12. Fange – “Cour Martiale”

Location: Rennes, France
Subgenre: death/sludge metal

Fange hail from Rennes, France, but their vision of metal relies on touchstones from elsewhere. Their lurching rhythm section recalls thoroughly American sludge bands like Eyehategod, but you could just as easily trace their lineage to Stockholm, Sweden. Guitarist Benjamin Moreau’s got a penchant for staccato riffing and the famed HM-2 distortion pedal, which produces the unique mid-rangey ‘chainsaw’ effect popularized by Stockholm death metal acts (Grave, Entombed) and borrowed lately by US metalcore and grind bands (Trap Them, Nails, half of the bands Kurt Ballou has recorded in the past decade). This heaving landscape offers lots of uniquely ugly vistas; a miasma of eerie electronic noise and unearthly screeches swirls around its jagged peaks. Fange conveniently summarize all of these features themselves on their Facebook: “Entombed jamming with Merzbow & Noothgrush.” The final effect is that of European death metal as experienced in a child’s nightmare: slowed-down and surreal, but inexorable in its movements and blown up to mind-bogglingly huge proportions. I’m reminded a bit of the interrelated (and feuding) Chicago metal bands Lord Mantis and Indian, who also mix sludge with more extreme forms of metal and electronics to create something uncanny. Where those bands reach for black metal, Fange goes to the death metal well, yielding results that hit even harder with no loss in resonance. [From Purge, out now via Throatruiner (Europe) and Deathwish Inc. (USA)]Doug Moore

11. MAKE – “Somnambulist”

Location: Chapel Hill, NC
Subgenre: post-doom metal

About this time last year, North Carolina’s MAKE released their sophomore record, The Golden Veil. That album, which mixed pensive desert vibes with moments of pure caustic rage, introduced the band’s version of psychedelic doom and post-metal to a wider audience — we featured one of its best songs, “The Absurdist” here on The Black Market. Almost a year to the day of The Golden Veil’s release, we had the pleasure of streaming their follow-up, Pilgrimage Of Loathing. Everything that made The Golden Veil great is now both amplified and refined, and MAKE is angrier—and better—than ever. If contemplative instrumental building largely defined The Golden Veil, unbridled fury takes hold on Pilgrimage Of Loathing, and no song better encapsulates the new MAKE than “Somnambulist.” The song towers, lurching with gigantic swells that shift the earth beneath haunting clear guitar leads and corrosive vocals.
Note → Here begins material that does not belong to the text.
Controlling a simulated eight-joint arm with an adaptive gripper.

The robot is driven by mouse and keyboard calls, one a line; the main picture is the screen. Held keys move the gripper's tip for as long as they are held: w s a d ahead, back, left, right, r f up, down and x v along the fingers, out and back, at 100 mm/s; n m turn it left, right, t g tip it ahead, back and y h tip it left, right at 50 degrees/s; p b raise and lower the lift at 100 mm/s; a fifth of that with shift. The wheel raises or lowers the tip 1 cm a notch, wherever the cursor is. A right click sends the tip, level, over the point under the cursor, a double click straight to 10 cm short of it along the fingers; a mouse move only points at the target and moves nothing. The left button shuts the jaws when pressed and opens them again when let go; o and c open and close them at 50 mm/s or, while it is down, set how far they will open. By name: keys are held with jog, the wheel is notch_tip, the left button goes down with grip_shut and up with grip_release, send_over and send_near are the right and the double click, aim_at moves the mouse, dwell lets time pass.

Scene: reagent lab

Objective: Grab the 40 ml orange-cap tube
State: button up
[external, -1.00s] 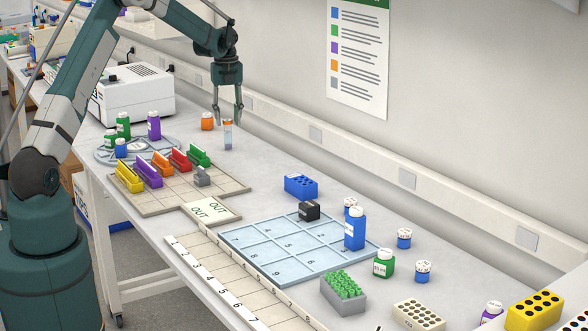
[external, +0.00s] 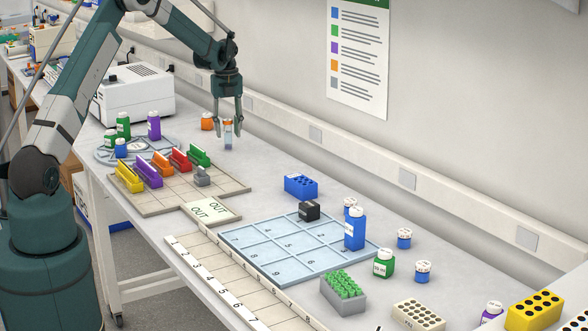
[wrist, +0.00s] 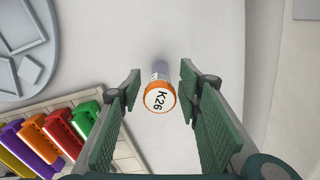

Uncontrollable anger aside, there are also moments of zen-inducing beauty, when chants lull or picked guitars delicately intertwine. But the horrid repeated screams of “You were wrong” that usher the song out turn things back the other way, the doomed shouts reverberating with the realization of some terrible, fatal decision. [From Pilgrimage Of Loathing, out now on Accident Prone Records]Wyatt Marshall

10. Disfigurement Of Flesh – “Deity Of Hideous Fertility”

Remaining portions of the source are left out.